**EXERCISE REQUIREMENTS**:
Omit the pictures and retype only the lines from the one containing "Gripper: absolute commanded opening" through the end of the listing, both ends included.

**SOURCE MATERIAL**:
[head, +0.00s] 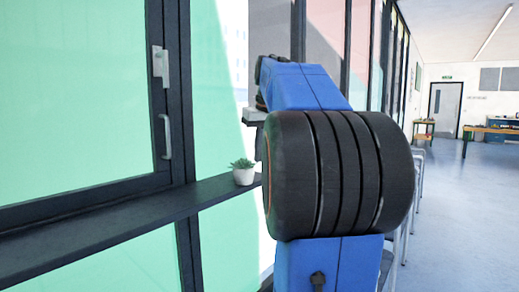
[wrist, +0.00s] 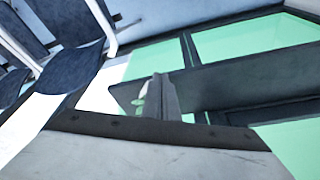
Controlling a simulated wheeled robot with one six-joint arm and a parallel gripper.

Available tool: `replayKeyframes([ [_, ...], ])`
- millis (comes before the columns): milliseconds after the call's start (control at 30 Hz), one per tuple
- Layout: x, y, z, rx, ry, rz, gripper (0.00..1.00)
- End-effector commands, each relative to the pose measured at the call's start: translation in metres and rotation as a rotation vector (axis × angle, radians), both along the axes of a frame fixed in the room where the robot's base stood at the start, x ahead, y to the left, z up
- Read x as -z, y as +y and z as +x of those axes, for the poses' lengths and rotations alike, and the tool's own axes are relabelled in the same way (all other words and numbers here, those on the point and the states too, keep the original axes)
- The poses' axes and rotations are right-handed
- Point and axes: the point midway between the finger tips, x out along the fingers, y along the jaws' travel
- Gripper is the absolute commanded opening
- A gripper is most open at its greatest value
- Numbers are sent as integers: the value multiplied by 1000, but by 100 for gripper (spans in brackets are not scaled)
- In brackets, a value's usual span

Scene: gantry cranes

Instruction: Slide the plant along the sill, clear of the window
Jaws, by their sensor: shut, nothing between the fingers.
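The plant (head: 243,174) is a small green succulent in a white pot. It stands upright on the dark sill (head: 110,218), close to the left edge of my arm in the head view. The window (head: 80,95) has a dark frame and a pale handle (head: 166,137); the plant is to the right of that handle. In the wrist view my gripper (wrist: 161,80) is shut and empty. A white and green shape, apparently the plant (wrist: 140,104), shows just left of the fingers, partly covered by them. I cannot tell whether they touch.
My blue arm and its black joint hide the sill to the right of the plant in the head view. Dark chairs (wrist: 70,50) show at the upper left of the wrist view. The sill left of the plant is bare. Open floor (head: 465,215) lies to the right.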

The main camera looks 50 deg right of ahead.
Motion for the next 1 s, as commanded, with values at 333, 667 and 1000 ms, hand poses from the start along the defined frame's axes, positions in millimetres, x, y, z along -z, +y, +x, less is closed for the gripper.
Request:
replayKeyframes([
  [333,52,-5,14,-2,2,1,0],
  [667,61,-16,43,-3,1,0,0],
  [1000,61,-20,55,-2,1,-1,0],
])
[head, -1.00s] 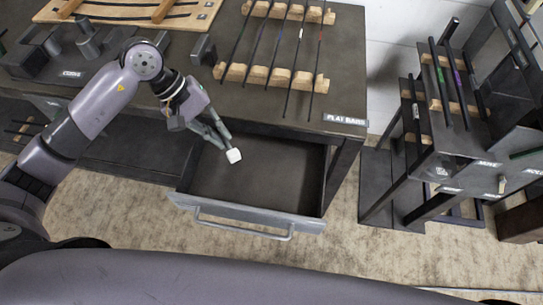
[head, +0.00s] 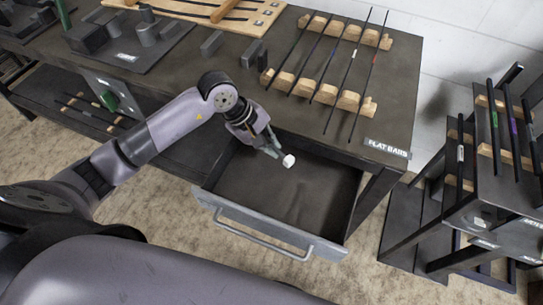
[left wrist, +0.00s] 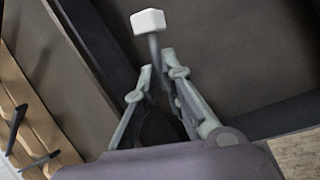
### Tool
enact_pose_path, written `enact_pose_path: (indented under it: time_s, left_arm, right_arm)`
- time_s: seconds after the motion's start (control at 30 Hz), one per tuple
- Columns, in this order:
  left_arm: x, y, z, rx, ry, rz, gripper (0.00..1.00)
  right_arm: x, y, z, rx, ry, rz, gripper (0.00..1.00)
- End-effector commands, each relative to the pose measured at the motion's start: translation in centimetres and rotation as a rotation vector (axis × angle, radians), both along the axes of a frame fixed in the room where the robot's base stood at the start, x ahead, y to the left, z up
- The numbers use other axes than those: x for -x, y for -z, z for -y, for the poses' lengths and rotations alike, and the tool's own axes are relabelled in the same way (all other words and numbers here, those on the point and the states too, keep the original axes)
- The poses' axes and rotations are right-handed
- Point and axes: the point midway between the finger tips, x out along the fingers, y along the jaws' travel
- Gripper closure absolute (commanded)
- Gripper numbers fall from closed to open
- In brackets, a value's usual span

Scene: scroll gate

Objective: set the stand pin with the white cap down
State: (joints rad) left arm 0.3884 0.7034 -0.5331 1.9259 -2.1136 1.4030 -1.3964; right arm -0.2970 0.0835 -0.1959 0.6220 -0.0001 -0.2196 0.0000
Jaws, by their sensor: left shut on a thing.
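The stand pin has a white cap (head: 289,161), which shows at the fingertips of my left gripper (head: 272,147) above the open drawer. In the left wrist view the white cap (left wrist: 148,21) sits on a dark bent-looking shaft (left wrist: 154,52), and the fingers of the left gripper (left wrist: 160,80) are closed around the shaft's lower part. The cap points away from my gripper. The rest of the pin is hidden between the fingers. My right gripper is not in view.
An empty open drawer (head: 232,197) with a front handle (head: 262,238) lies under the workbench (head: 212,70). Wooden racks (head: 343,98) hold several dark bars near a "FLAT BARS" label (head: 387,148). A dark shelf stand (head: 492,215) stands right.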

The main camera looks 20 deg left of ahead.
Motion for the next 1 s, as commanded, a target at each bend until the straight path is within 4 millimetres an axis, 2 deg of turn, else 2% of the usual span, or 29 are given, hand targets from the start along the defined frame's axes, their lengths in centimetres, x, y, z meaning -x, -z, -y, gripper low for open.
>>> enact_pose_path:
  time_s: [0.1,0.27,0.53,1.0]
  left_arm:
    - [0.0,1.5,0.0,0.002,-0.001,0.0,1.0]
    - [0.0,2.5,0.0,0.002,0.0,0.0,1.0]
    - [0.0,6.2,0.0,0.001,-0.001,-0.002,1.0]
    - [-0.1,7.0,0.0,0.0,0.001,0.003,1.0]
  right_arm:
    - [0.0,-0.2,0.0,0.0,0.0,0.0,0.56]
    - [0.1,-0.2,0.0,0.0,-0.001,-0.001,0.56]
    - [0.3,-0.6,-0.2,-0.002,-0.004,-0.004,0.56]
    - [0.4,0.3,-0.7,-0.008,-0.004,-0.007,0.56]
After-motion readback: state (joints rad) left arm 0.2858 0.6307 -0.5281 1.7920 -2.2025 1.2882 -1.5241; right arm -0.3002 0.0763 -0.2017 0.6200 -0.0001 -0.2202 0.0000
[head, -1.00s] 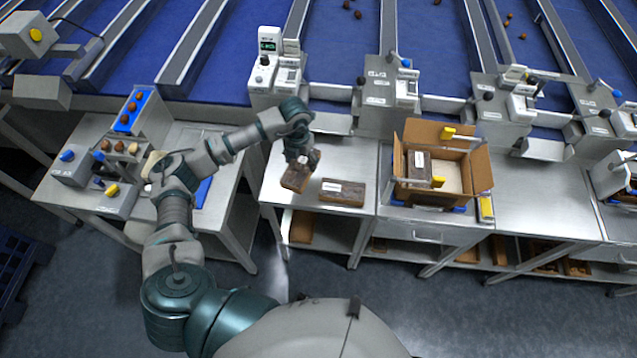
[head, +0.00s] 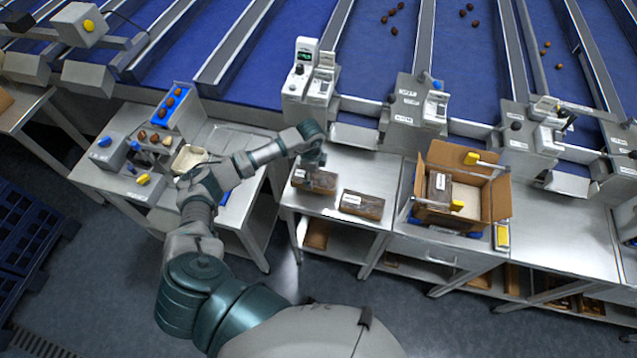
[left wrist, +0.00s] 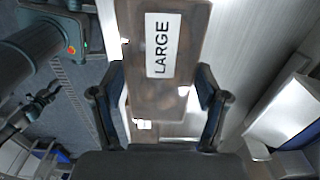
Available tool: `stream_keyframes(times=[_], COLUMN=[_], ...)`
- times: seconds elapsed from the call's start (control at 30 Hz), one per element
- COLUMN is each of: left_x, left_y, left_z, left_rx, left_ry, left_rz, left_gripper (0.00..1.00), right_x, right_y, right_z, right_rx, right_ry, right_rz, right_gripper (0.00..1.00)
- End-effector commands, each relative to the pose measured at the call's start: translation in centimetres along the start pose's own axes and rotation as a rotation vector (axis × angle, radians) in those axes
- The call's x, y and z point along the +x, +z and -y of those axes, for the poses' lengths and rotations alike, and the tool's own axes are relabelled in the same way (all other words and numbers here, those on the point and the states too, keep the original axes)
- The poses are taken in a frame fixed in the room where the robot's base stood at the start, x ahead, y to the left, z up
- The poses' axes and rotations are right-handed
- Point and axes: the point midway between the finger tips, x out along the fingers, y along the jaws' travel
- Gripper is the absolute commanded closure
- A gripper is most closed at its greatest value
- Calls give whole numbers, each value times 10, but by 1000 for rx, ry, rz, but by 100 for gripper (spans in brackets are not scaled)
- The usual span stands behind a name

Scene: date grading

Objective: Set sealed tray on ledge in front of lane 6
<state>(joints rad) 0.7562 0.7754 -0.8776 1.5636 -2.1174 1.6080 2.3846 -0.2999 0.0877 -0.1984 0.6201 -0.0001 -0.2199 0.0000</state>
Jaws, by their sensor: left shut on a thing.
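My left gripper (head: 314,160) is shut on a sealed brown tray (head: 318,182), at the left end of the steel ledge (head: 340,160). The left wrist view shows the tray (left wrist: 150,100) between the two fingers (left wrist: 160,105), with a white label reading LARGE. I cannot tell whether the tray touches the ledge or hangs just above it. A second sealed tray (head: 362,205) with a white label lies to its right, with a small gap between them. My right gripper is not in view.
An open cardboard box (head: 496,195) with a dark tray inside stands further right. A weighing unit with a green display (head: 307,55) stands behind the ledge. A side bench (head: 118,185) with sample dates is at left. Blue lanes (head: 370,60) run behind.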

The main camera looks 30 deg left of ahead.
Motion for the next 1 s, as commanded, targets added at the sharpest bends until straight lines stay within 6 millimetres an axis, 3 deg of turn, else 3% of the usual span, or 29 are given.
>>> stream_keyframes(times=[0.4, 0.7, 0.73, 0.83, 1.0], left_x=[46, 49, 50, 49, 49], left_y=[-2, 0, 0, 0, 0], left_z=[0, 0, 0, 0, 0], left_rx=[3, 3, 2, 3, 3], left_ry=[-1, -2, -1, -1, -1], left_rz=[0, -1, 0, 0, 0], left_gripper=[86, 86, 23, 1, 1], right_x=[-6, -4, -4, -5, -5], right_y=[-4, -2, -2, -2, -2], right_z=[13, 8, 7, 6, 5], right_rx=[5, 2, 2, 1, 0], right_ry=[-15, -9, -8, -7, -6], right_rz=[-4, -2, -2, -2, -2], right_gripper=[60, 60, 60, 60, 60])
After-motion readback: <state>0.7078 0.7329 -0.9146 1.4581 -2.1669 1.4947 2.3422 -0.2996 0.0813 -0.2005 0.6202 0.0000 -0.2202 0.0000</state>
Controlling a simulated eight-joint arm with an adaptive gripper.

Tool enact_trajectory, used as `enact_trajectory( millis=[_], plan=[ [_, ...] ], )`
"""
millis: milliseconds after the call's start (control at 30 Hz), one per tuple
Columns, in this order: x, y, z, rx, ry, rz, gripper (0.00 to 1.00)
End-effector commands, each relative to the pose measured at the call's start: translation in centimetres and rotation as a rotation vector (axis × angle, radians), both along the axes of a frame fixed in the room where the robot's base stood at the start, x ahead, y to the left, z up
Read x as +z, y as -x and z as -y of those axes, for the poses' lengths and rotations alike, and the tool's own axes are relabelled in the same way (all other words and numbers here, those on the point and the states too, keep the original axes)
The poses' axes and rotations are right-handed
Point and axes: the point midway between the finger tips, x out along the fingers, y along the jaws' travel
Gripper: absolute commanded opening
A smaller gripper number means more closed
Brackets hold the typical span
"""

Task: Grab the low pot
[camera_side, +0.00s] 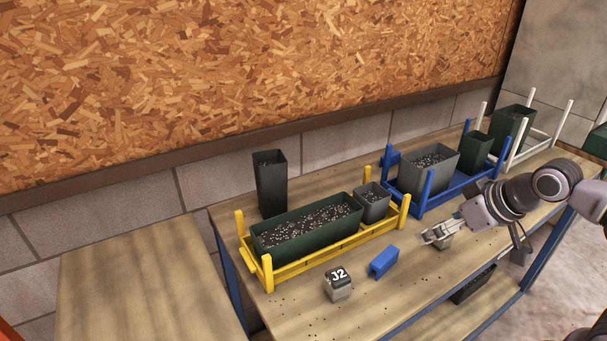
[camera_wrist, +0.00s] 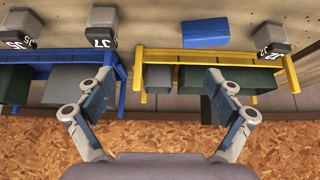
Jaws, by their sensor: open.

**ANSWER TO THIS PROBLEM**:
Gripper: absolute commanded opening
A smaller gripper number means more closed
Brackets hold the typical span
"""

Task: Grab the low pot
[camera_side, +0.00s] 
[camera_wrist, +0.00s] 
Jaws, by their sensor: open.

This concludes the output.